Hi everyone! Mind if I jump in, too? I love having people I can discuss bull riding with maturely. I found that on Television Without Pity where I'm known as Teagan and I sense that I can find it here, too.

I, too, can't understand how someone who flops around on the bull looks better to the judges than someone who looks steady and in control. Not that I don't like some riders who have that kind of style, but it the whole issue just confuses me. I enjoy watching Guilherme both on the bulls and behind the chutes. What a great attitude he seems to have. I hope he stays healthy enough to take it all this year. It's his time.
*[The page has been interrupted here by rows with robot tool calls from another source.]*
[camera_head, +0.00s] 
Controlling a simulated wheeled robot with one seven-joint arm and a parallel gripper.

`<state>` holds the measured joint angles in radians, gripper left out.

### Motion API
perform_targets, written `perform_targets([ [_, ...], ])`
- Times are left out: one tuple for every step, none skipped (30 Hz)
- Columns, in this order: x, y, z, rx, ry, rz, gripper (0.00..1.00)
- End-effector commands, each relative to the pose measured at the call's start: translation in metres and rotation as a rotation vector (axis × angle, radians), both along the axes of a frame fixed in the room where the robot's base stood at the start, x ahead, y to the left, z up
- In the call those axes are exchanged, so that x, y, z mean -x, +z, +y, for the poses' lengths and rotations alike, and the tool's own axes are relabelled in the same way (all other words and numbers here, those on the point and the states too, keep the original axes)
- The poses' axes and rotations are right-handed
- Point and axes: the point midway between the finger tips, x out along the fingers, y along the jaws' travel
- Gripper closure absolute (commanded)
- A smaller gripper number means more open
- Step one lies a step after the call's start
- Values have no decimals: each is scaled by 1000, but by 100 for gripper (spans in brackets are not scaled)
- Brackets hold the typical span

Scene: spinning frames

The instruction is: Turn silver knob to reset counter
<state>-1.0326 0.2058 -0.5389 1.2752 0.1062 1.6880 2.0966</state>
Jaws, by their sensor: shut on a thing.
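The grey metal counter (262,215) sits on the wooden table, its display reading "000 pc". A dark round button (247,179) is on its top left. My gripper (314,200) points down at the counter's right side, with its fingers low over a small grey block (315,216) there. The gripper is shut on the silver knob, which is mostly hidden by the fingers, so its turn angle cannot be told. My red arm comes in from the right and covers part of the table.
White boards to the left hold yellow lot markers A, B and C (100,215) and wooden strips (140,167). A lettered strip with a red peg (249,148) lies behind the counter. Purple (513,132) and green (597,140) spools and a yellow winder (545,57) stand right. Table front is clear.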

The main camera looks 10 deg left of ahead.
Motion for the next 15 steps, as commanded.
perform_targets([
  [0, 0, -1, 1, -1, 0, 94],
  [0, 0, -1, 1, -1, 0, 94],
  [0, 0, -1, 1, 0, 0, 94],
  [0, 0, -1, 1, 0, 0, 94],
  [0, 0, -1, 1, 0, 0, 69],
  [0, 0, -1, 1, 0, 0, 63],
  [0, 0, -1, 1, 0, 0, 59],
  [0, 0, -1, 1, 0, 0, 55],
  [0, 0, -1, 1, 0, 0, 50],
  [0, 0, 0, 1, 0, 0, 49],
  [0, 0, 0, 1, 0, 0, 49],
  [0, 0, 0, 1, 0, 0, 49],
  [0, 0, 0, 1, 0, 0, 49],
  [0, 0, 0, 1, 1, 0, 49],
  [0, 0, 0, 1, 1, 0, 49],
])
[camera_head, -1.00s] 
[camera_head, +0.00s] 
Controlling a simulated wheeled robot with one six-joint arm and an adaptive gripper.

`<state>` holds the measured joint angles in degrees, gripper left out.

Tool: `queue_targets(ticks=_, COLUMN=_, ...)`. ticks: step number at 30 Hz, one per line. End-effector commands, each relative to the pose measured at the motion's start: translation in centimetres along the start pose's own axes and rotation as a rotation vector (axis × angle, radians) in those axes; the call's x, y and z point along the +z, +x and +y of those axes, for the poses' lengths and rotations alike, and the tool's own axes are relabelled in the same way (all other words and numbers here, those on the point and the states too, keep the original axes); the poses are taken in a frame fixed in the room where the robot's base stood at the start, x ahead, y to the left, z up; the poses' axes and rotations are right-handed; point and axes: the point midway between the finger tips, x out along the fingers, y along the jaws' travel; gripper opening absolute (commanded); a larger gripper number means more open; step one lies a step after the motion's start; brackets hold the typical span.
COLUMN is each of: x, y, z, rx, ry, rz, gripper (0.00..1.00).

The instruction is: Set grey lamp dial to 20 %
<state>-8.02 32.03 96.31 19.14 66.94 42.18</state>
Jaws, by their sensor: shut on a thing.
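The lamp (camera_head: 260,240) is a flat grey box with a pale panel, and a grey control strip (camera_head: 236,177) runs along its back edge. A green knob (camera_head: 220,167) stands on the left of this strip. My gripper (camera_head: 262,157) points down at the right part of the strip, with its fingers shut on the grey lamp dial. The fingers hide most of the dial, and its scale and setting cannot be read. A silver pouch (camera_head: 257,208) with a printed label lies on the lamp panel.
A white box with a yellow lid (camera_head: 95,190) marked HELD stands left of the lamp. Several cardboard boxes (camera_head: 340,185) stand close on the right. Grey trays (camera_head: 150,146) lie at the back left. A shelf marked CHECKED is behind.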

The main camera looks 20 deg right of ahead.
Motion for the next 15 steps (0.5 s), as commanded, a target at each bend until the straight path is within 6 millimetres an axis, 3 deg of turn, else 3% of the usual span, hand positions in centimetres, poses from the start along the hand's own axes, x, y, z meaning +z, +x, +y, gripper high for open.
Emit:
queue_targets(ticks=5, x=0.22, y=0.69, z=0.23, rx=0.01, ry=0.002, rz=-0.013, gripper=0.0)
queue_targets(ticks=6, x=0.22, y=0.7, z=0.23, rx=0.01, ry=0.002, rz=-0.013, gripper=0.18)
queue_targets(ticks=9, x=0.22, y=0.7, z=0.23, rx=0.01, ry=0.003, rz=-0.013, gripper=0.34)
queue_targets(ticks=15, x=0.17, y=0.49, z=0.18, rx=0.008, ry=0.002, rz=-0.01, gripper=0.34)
I love your blog, btw, but I wanted to address the whole English thing. While I agree that some of the commentators could use a few refresher courses themselves, I don't let the "his English is improving" comments bother me. The thing is, is that if I were to go live in Brazil, then I would try to learn Portuguese. I wouldn't expect to have everyone try to understand my English for the rest of my life there. And I would be relieved to hear that they thought I was improving. English is difficult to learn and I commend Guilherme for taking courses and trying. I don't find that particular remark insulting, but that's just my opinion. Now, if someone wants to complain about his accent, that's another story!

Stockyard Queen said...

See, I think the comments on his English skills are all about the accent. If you pay attention when he talks, you can understand him just fine. And I agree that if you choose to live in a foreign country, you owe it to yourself to learn the language, but I wouldn't expect anybody to be fluent the day they step off the airplane, and I also expect that a lot of riders from other countries don't plan to live here when they first come to compete.

And, as Sheila rightly points out, a lot of those PBR riders aren't exactly Martin Luther King, Jr. when it comes to their speech. Physician, heal thyself!